"Carpenter is a master at creating effects with on a shoestring budget and the silence is wait makes the tension unbearable"

Re-released on DVD and Blu-Ray on 21st November is John Carpenter’s 1976 cult classic Assault on Precinct 13. While it is not overtly a horror film in the style of many of the director’s other classics, the key elements that made him such an important and respected filmmaker are all evident and now presented via this stunning restoration.

Opening with Carpenter’s own synth-style score and the killing of LA gang members by police, we immediately find ourselves in a film that manages to have a relatively simple plot yet remains engrossing throughout its refreshingly slender running time.

On the night that Precinct 9 is due to close for re-location (the title is actually an error, although the Precinct is in district 13), Lieutenant Ethan Bishop (Austin Stoker) has to deal at first with a group of prisoners un-expectantly stopping off mid-transfer and then devastated father Lawson (Martin West) being pursued by the aforementioned LA gang members but in shock and unable to communicate the cause of his anguish.

The components of the set up are what draws you in as Carpenter keeps you guessing as to how the characters are all going to come together in the films second act. He manages to create tension from seemingly trivial moments, with his trademark use of long takes and the score giving the apparent sense of dread. This results in the key assassination at the ice cream van that ironically manages to be moving by being so cold and chilling.

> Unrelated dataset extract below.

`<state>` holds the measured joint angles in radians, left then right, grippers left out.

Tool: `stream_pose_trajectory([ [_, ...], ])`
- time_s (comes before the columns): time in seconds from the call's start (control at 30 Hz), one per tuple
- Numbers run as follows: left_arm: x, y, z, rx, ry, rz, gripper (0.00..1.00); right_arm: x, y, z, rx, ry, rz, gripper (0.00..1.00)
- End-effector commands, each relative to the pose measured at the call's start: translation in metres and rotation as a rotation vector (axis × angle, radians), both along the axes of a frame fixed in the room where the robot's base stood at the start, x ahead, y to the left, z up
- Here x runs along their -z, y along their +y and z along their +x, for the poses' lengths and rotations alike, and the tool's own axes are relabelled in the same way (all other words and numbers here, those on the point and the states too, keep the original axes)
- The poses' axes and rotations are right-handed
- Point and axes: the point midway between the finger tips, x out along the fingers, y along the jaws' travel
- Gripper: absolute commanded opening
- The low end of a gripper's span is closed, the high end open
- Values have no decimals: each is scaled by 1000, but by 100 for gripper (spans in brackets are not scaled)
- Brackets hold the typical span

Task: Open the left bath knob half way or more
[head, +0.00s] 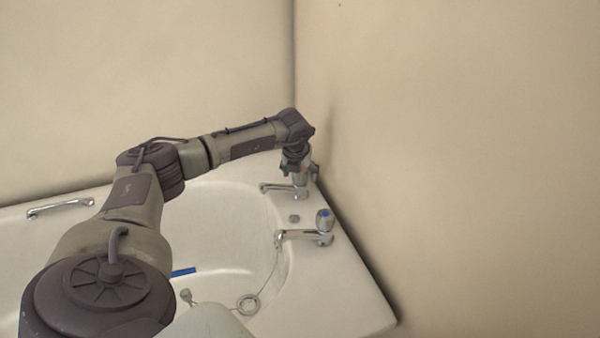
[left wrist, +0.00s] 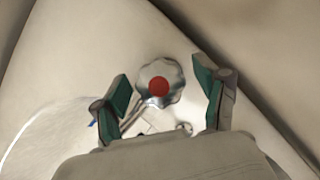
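The left bath knob (left wrist: 160,82) is a chrome, lobed knob with a red centre. It shows in the left wrist view between the fingers of my left gripper (left wrist: 165,98). The fingers stand apart on either side of it, with a visible gap at each side. In the head view my left gripper (head: 299,168) points down over the left tap, whose spout (head: 276,188) shows beside it; the knob itself is hidden there by the gripper. My right gripper is not in view.
A second tap with a blue-topped knob (head: 325,219) stands nearer on the bath rim. The white bath (head: 360,300) holds a plug on a chain (head: 248,304) and a blue strip (head: 184,272). A metal grab handle (head: 60,207) is at left. Walls stand close behind and right of the taps.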

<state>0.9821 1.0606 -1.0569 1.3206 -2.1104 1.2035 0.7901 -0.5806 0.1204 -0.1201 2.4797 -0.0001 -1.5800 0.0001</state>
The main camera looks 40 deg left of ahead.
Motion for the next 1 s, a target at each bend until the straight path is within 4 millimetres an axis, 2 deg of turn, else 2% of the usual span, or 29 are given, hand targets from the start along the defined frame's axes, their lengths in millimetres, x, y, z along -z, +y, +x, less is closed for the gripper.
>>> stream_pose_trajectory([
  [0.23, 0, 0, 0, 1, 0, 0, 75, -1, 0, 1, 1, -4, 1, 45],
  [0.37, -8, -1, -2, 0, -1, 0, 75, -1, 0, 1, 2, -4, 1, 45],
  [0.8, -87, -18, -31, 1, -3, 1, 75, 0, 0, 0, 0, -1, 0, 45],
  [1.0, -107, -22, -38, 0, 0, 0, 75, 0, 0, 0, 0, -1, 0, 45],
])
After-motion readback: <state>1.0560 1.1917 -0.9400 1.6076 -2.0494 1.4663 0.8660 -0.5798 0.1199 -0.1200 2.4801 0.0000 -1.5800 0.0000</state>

As the characters descend towards the precinct and the siege begins, we’re kept very firmly in the position of the precincts inhabitants. The gang which encircle it are barely seen and hardly heard but their presence is heavily felt as they kill without prejudice – they’re Michael Myers, they’re mysterious sailors in a fog, they’re a thing from another world, they’re a gang of archetypal John Carpenter villains.

The action itself is sparing yet keenly felt as smashed windows and occasional bullet holes are largely the only effects of the siege alongside the mounting pile of bodies, some of which mysteriously disappear. Carpenter is a master at creating effects with on a shoestring budget and the silence is wait makes the tension unbearable. Less, most certainly, is more.

As the film reaches its climax, Carpenter ratchets up the tension as the precinct is breached but keeps the focus squarely on Bishop and prisoner Napoleon (Darwin Joston) in their attempts to protect Lawson. It’s a technique that many modern day action directors could well do to learn from and culminates in an upbeat ending (at least in the context of other Carpenter films) that really resonates.

This all leaves Assault on Precinct 13 as a film that rises above its low budget restraints and remains a one that is watched, discussed and loved 40 years later. In essence, it’s John Carpenter doing what John Carpenter does best.